I know that: $\Bbb Q(\zeta_8)=\Bbb Q(i,\sqrt{2})$ .
Is the basis of $\Bbb Q(i,\sqrt{2})$ over $\Bbb Q\,$ $\Rightarrow$ $\{1,i,\sqrt{2}\}$ ? Or is: $\,\{1,i,\sqrt{2},\sqrt{2}i\}$ ? And why?
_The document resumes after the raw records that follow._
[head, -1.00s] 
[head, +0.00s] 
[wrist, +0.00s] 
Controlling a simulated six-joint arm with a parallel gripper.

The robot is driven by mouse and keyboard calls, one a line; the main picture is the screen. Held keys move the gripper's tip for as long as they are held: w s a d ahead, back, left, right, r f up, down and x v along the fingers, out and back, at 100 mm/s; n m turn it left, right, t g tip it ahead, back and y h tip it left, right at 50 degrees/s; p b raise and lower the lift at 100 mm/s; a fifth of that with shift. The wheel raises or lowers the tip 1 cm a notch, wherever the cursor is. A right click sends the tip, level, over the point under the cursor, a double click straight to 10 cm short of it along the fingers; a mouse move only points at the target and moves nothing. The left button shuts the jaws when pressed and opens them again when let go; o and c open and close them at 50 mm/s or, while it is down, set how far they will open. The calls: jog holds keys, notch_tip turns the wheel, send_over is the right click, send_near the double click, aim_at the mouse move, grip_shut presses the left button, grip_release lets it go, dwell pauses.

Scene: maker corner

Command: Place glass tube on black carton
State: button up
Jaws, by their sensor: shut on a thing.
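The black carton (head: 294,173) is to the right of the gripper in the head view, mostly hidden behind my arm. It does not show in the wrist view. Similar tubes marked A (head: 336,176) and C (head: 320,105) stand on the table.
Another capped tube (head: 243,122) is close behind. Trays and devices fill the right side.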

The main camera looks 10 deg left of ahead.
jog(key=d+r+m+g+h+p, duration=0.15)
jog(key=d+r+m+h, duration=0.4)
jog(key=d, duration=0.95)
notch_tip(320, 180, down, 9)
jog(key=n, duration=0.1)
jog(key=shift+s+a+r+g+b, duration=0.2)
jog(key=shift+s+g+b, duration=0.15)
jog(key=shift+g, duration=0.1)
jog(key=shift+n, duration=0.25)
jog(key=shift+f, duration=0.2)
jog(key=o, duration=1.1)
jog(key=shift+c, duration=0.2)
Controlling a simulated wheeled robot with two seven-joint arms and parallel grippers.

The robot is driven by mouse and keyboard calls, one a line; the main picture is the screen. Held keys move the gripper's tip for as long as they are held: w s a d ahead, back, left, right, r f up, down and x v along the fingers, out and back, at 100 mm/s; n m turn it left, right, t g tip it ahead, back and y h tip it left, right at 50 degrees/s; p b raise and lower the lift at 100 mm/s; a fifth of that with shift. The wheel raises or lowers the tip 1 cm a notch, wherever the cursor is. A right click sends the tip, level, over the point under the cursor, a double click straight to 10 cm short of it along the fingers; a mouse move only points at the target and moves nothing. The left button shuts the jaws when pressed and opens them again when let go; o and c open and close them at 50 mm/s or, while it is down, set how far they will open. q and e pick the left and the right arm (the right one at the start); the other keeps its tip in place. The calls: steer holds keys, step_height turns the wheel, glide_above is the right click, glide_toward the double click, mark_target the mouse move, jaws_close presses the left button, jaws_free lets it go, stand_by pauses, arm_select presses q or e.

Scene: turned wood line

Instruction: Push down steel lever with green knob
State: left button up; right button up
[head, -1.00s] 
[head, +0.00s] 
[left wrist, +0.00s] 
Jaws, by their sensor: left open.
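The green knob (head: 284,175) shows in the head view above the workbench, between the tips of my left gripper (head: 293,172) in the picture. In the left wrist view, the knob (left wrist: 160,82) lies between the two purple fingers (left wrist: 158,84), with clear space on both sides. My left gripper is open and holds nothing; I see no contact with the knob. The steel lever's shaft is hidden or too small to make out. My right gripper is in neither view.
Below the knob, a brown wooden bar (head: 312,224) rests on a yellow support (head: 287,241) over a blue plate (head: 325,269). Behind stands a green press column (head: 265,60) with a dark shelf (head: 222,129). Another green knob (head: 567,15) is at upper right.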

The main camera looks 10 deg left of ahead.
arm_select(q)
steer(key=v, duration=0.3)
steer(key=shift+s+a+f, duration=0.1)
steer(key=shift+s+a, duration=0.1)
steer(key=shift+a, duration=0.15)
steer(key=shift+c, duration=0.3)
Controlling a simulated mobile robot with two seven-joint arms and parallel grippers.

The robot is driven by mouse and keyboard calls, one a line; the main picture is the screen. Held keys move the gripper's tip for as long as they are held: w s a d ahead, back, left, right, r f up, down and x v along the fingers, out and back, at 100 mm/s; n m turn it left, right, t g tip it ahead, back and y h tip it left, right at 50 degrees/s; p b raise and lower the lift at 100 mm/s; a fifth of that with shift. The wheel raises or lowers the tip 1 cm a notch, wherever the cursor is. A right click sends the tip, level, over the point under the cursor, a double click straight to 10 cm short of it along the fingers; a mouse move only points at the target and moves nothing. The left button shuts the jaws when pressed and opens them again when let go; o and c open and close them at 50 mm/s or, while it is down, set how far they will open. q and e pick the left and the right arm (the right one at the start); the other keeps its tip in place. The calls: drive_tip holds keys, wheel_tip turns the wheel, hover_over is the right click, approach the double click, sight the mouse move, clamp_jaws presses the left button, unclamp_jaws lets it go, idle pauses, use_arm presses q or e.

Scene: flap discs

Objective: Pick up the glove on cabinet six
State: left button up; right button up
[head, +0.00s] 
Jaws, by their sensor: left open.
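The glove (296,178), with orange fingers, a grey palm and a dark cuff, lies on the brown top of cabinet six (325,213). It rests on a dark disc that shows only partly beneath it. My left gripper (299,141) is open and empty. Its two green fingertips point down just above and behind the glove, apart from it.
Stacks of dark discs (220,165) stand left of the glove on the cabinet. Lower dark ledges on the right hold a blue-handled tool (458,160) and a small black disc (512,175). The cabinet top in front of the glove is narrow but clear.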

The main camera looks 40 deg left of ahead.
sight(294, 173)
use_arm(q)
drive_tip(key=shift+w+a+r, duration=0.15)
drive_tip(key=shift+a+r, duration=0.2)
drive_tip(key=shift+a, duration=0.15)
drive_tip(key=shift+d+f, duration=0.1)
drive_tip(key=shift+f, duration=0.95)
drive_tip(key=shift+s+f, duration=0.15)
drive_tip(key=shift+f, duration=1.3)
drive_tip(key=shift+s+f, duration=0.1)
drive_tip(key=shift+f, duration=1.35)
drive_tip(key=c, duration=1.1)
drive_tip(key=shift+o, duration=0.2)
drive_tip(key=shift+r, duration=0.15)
Can I write: $\,a+bi+c\sqrt{2}\,$ $\,(a,b,c\in{\Bbb Q})\,$ as such generic element of $\Bbb Q(i,\sqrt{2})\,$ or should I write instead: $\,a+bi+c\sqrt{2}+d\sqrt{2}i\,$ .
Thanks in advance.
You know that $[\Bbb Q(\zeta_n):\Bbb Q]=\varphi(n)$. For $n=8$ Euler's totient function is $\varphi(8)=4$. So the basis has $4$ elements, and not $3$ elements. The basis is $\{ 1,\zeta,\zeta^2,\zeta^3\}$, for example, with $\zeta:=\zeta_8$. We have $i=\zeta^2$ and $\sqrt{2}=\zeta+\zeta^{-1}$.